Dataset content:
....................

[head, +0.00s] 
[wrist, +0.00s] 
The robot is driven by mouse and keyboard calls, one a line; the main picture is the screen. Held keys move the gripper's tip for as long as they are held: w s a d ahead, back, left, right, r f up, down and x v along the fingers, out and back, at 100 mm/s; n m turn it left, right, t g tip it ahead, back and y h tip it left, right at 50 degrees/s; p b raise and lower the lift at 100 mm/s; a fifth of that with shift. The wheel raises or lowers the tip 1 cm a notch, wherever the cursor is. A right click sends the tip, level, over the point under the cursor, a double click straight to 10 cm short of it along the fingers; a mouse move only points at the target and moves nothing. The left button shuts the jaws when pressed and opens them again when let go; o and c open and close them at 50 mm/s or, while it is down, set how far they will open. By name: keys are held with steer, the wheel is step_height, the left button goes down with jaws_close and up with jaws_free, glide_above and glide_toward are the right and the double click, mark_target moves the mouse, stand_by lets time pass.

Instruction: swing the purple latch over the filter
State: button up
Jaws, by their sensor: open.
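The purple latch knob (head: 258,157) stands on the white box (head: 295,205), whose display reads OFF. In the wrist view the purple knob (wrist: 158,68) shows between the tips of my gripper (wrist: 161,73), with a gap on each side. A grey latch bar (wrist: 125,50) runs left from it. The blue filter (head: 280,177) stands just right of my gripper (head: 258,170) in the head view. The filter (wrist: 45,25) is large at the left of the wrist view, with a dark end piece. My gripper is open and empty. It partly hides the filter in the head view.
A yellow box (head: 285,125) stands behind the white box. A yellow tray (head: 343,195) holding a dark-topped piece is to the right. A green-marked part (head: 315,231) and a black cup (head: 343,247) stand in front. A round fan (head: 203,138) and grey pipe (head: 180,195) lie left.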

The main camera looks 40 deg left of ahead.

....................

Required work: Starting at the line that contains "Instruction: swing the" and ending at the line that contains "State: button up", retype each line exactly; omit everything outside that range.

Task response:
Instruction: swing the purple latch over the filter
State: button up

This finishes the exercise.